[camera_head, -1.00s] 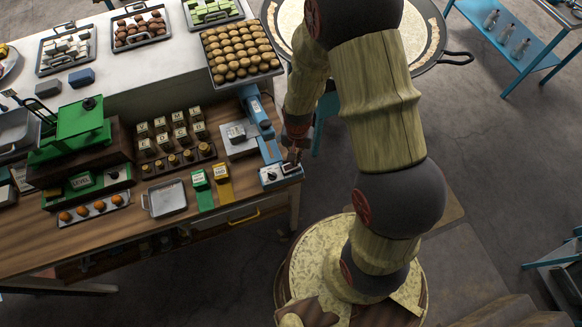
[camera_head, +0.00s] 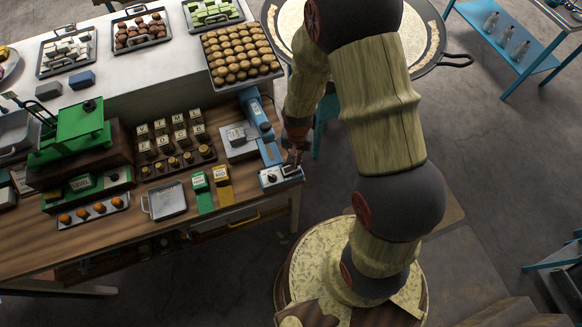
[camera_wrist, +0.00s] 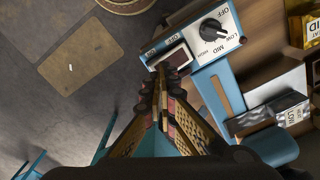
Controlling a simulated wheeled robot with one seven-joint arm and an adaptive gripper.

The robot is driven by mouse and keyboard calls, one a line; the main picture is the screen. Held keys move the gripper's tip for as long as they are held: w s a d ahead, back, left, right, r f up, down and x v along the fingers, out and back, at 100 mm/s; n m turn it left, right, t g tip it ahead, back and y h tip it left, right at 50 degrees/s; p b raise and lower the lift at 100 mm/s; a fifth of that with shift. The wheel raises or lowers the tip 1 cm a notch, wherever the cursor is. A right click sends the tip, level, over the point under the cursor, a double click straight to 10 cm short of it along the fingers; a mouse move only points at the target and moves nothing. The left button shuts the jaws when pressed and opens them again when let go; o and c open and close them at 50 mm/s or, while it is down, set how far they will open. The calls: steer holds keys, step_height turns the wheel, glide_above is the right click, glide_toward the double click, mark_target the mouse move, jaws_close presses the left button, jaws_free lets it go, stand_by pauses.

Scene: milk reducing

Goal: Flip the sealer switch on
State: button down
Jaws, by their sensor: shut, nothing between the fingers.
# # #
> **Aim of the task**
Take the lines above starting at the one containing "[camera_head, +0.00s]" and ending at the one containing "Controlling a simulated", and print them again exactly, without pictures.

> **Solved problem**
[camera_head, +0.00s] 
[camera_wrist, +0.00s] 
Controlling a simulated wheeled robot with one seven-joint arm and an adaptive gripper.

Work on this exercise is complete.